* START Given records *
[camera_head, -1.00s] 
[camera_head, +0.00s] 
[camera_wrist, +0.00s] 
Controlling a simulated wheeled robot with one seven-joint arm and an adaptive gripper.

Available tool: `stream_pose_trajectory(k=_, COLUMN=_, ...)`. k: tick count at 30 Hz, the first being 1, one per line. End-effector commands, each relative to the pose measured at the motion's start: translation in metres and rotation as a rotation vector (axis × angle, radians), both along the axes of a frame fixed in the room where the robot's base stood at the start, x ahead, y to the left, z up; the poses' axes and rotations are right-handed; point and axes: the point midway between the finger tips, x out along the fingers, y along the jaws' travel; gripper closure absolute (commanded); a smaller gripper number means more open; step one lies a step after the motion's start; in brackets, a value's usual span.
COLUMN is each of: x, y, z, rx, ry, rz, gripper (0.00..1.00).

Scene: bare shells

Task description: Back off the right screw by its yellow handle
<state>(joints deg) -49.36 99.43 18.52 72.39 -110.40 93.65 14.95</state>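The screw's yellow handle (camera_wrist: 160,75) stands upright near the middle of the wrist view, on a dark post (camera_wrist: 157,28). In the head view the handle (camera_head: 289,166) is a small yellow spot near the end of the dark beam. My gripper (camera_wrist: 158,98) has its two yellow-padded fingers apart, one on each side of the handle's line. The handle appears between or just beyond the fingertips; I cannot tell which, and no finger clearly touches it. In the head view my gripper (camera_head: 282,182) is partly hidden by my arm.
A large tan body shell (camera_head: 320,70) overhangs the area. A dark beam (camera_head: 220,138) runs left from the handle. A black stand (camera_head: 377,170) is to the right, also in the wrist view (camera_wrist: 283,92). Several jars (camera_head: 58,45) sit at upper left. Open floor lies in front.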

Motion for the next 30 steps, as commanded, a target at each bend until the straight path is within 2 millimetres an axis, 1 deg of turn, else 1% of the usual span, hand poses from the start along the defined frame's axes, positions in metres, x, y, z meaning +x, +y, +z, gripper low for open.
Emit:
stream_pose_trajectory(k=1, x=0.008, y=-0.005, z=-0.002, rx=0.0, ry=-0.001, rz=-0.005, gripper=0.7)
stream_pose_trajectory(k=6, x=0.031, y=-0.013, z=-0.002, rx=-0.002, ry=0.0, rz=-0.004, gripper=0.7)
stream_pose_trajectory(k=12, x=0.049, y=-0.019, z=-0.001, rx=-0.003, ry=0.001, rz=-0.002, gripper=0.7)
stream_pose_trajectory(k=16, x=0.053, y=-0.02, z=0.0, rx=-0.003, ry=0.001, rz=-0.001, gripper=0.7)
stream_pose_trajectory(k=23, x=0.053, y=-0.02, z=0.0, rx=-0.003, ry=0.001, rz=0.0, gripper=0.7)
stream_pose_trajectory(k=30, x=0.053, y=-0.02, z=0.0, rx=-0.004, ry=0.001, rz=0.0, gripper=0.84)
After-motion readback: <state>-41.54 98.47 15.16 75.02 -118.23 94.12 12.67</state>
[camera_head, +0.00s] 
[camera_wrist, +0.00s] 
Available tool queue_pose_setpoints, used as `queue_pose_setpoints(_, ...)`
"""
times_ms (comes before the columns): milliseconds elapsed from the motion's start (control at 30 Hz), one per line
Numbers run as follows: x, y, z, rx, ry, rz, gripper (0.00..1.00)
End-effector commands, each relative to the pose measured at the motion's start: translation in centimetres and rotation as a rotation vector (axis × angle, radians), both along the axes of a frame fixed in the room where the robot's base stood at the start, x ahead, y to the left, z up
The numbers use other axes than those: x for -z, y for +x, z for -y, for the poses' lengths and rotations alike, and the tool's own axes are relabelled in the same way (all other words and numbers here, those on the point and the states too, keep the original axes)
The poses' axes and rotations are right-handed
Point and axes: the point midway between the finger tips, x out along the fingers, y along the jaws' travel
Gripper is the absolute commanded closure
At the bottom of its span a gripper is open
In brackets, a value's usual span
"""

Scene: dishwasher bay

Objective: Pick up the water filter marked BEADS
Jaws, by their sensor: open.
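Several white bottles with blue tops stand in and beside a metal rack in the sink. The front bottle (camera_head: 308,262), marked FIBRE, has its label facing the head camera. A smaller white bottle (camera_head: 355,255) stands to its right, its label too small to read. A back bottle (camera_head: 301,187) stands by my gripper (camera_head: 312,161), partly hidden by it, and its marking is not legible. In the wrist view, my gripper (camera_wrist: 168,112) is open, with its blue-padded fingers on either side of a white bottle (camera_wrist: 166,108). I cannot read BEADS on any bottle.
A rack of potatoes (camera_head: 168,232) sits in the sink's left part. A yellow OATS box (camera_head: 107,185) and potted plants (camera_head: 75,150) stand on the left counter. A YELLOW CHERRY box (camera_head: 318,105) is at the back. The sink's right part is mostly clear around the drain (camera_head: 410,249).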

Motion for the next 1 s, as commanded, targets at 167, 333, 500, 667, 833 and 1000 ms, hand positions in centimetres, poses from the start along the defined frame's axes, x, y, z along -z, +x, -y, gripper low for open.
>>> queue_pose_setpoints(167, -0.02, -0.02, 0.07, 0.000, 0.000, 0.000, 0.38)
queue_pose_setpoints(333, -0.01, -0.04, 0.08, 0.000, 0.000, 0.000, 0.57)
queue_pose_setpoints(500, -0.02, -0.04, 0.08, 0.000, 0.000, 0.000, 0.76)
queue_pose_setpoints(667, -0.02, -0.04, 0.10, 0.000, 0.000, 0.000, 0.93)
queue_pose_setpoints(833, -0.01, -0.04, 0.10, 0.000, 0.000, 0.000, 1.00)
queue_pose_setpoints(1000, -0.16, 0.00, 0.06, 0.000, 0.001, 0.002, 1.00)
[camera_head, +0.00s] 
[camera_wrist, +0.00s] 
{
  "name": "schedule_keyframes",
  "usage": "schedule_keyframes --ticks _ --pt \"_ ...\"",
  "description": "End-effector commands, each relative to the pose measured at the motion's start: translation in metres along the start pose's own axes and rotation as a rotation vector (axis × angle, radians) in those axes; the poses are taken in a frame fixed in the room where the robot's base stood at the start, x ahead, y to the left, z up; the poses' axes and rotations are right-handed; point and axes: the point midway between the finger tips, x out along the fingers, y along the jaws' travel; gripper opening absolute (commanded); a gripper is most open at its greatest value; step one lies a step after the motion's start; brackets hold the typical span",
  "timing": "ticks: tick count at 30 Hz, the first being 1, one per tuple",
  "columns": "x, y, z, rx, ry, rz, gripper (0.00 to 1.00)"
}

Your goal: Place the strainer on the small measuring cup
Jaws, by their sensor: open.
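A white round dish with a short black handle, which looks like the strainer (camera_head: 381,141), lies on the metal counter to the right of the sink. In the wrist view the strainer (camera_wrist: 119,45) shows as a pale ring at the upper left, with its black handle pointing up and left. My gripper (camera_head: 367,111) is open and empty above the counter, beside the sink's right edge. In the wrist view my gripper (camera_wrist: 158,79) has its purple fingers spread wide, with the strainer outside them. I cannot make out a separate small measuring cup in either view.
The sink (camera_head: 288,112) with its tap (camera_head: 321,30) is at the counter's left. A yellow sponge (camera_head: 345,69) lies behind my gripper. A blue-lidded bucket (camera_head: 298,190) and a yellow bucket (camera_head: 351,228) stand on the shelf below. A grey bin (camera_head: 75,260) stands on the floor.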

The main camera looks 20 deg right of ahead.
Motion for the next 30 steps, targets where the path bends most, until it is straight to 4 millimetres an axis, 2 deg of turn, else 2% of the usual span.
* END Given records *
__Short problem__
From the first line of the data above to the line holding "Controlling a simulated", reproduce each line exactly; emit no other lines.

__Written response__
[camera_head, -1.00s] 
[camera_head, +0.00s] 
[camera_wrist, +0.00s] 
Controlling a simulated wheeled robot with one seven-joint arm and an adaptive gripper.

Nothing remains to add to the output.